_DIRECTION:_ In the listing below, locate the lines that hold "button" and copy them.
>> START INFORMATION SHOWN
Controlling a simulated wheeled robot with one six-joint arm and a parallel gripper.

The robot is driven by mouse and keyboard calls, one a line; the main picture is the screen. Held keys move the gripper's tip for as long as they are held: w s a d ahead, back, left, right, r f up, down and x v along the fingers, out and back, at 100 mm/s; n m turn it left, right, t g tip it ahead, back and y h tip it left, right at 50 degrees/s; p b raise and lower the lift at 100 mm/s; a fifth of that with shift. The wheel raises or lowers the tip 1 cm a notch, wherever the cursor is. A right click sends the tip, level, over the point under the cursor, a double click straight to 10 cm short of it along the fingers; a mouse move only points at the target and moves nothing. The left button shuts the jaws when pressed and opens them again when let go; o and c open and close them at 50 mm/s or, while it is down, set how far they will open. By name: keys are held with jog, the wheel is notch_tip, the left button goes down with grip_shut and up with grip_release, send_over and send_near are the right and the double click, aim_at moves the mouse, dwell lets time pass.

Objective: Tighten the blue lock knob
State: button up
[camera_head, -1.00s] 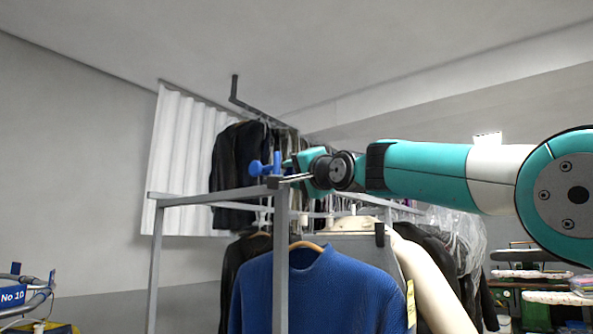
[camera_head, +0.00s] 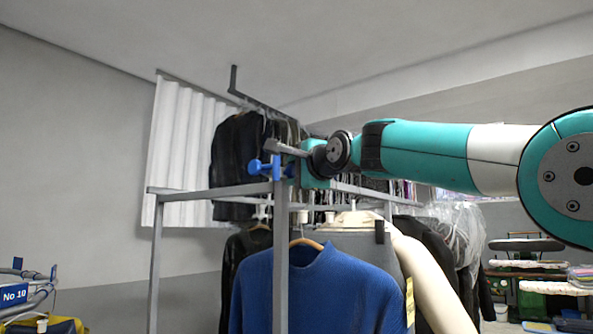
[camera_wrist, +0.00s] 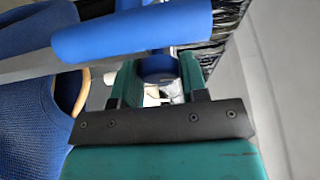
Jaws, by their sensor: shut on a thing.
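The blue lock knob (camera_head: 265,168) sits at the top front corner of a grey rack frame. It shows a rounded end on the left and an upright blue bar beside it. My gripper (camera_head: 291,170) comes in from the right at that corner, and its far side is partly hidden. In the wrist view, a blue part of the knob (camera_wrist: 157,66) lies between the two teal fingers of my gripper (camera_wrist: 158,84), which are shut on it. A larger blue bar (camera_wrist: 130,32) crosses just beyond the fingers.
The grey rack rail (camera_head: 215,193) and post (camera_head: 280,260) run beside the knob. A blue sweater (camera_head: 320,290) hangs below, near a cream garment (camera_head: 430,280). Dark clothes (camera_head: 238,155) hang behind. The space to the left is open.

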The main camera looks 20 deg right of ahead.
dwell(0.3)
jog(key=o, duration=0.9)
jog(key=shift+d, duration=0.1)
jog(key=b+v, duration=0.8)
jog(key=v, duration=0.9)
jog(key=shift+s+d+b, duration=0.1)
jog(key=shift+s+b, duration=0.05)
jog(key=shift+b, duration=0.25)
>> END INFORMATION SHOWN
_OUTPUT FOR THIS TASK:_
The robot is driven by mouse and keyboard calls, one a line; the main picture is the screen. Held keys move the gripper's tip for as long as they are held: w s a d ahead, back, left, right, r f up, down and x v along the fingers, out and back, at 100 mm/s; n m turn it left, right, t g tip it ahead, back and y h tip it left, right at 50 degrees/s; p b raise and lower the lift at 100 mm/s; a fifth of that with shift. The wheel raises or lowers the tip 1 cm a notch, wherever the cursor is. A right click sends the tip, level, over the point under the cursor, a double click straight to 10 cm short of it along the fingers; a mouse move only points at the target and moves nothing. The left button shuts the jaws when pressed and opens them again when let go; o and c open and close them at 50 mm/s or, while it is down, set how far they will open. By name: keys are held with jog, the wheel is notch_tip, the left button goes down with grip_shut and up with grip_release, send_over and send_near are the right and the double click, aim_at moves the mouse, dwell lets time pass.
State: button up

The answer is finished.